It is noted that while the apparatus 10 described herein is
configured to deliver a cleaning liquid, aspects of the disclosure
may be applicable to surface cleaning apparatus that deliver steam.
Thus, the term "cleaning fluid" may encompass both liquid and steam
unless otherwise noted.
[0088] The recovery system is configured to remove liquid and
debris from the surface to be cleaned and store the liquid and
debris on the surface cleaning apparatus 10 for later disposal, and
can include, as briefly discussed above, a recovery pathway. The
recovery pathway can include at least a dirty inlet and a clean air
outlet. The pathway can be formed by, among other elements, a
suction nozzle 84 defining the dirty inlet, a suction source 86 in
fluid communication with the suction nozzle 84 for generating a
working air stream, the recovery tank 22, and at least one exhaust
vent 88 defining the clean air outlet.
[0089] The suction nozzle 84 can be provided on the base 14 can be
adapted to be adjacent the surface to be cleaned as the base 14
moves across a surface. A brushroll 90 can be provided adjacent to
the suction nozzle 84 for agitating the surface to be cleaned so
that the debris is more easily ingested into the suction nozzle 84.

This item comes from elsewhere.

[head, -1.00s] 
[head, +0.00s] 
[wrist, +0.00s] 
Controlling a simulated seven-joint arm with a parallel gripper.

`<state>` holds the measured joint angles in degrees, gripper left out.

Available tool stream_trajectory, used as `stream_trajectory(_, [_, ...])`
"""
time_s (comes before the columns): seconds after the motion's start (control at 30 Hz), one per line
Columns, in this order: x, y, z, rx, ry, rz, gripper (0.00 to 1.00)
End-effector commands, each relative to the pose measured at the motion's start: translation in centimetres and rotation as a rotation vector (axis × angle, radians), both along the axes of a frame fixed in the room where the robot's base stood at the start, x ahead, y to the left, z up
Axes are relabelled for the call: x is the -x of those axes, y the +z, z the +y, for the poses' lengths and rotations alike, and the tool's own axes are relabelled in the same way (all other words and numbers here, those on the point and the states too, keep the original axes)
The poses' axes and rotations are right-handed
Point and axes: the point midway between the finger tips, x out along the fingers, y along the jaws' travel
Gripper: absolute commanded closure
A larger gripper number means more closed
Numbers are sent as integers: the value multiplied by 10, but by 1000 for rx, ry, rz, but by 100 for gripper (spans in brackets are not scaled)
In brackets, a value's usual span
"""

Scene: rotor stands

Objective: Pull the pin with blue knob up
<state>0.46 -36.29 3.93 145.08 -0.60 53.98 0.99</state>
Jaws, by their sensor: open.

While a horizontally-rotating brushroll 90 is shown herein, in some
embodiments, dual horizontally-rotating brushrolls, one or more
vertically-rotating brushrolls, or a stationary brush can be
provided on the apparatus 10.
[0090] The suction nozzle 84 is further in fluid communication with
the recovery tank 22 through a conduit 92. The conduit 92 can pass
through a moveable joint assembly 94 that connects the base 14 to
the upright body 12 for movement of the body 12 about at least one
axis, as described in further detail below. At least a portion of
the conduit 92 can be flexible to accommodate the movement of the
joint assembly 94. In the illustrated embodiment, a portion of the
conduit 92 fluidly connecting the suction nozzle 84 with the
recovery tank 22 can comprise a flexible tube or hose 96. The hose
96 can have an at least 90 degree bend therein to join a first
portion of the conduit 92 connected to the suction nozzle 84 in the
base 14 to an inlet 97 to the recovery tank 22 in the body 12.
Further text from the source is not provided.